If you wish to become an informed Seller or Buyer of Montana Water Rights it is imperative that you understand the basic concepts, laws and processes that determine whether a particular “Water Right” is extremely valuable, or practically worthless (or somewhere in between). Montana observes what is known as the doctrine of “prior appropriation.” This doctrine says that those who first put a specific amount of water to beneficial use in a specific place gets to continue using it “first” when water is scarce. And that “first right” can be passed on to subsequent holders of that right. This “first in time, first in right” priority dating system ensures that water users whose water right was first put to use (call these the “senior users”) can legally demand that their water needs from a stream or aquifer be fulfilled before the interests of “junior users”. Some senior water rights in Montana go back to the 1860’s. In dry years when water is too scarce to satisfy all water rights, senior users get water and junior users often don’t. So the first basic lesson is that not all water rights are created equal. In a dry year, a 1920 water right for 10 cubic feet/second (cfs) may not provide as much water to the user as an 1875 water right for 2 cfs.
Now you can understand why older “Priority dates” may make some Rights far more dependable and therefore far more “valuable” than other extremely “junior rights”. But Priority is only one of many factors needed to determine a “dollar value” for a Water Rights.
Another key factor in valuing water rights under the “doctrine of prior appropriation” is that water must be put to a “beneficial use”. When this system evolved in the arid west a century ago, “beneficial use” was largely defined as the act of diverting waters from a stream or river. Water left instream was widely considered to be wasted. A well-managed stream was a dry one. The “idea” of water left instream to serve a beneficial use didn’t begin to surface in Montana law until the late 1960’s. Now, in specific circumstances, it is possible to Purchase or Lease a legal water right for such things as the benefit of fisheries, wildlife, water quality or the mitigation of possible adverse effects on the other water users.

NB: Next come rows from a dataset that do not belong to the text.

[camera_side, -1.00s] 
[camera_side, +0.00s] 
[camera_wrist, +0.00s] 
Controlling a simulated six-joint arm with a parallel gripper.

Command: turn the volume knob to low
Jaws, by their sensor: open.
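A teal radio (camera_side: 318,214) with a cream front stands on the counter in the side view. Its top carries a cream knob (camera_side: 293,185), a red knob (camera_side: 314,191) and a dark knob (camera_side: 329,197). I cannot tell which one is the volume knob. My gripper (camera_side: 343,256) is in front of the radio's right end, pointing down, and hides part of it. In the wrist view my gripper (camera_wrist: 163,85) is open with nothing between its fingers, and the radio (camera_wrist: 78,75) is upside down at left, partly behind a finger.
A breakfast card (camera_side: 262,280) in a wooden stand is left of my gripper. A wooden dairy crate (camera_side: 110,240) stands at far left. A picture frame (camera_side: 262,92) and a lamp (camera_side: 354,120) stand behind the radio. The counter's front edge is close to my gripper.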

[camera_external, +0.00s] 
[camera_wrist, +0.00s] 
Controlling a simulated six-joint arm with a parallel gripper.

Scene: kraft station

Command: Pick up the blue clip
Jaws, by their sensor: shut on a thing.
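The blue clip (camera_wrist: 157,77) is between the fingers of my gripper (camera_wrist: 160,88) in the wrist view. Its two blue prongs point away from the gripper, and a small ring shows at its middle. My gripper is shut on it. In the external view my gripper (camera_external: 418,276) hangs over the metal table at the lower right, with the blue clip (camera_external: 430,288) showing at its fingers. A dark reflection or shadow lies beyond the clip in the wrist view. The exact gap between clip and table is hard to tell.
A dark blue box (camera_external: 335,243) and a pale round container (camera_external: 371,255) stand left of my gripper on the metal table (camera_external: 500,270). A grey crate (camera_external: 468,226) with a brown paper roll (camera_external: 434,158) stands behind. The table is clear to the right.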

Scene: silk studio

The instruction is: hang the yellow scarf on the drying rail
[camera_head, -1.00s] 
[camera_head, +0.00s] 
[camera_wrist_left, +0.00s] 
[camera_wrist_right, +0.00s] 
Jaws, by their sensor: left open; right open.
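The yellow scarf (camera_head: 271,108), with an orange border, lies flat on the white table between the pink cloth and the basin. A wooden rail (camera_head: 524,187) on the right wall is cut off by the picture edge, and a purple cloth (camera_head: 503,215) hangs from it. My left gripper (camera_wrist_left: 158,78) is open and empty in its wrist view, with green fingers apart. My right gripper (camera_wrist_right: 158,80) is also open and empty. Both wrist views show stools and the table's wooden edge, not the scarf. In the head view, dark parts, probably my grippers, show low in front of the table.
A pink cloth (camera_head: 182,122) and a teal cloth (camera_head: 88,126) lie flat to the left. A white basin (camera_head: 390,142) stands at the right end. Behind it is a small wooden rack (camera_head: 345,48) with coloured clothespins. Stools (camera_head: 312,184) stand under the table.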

It should be noted that some believe that simply diverting a lot of water, even if they don’t actually apply it to a beneficial use, protects a water right from a claim of “abandonment”. Unfortunately, it doesn’t.
The essential element in protecting a claim to a water right is to apply it to a beneficial use in a specified place. In the case of irrigation, for instance, that means actually irrigating something other than a ditch bottom. Likewise, pouring enough water on forty acres to irrigate 400 acres doesn’t establish a beneficial use of the excess water. The beneficial use is limited by the reasonable need of the particular use. The “reasonable needed quantity” can be extremely difficult to calculate and even harder to substantiate, but it remains a key element in determining a water right’s “dollar value”.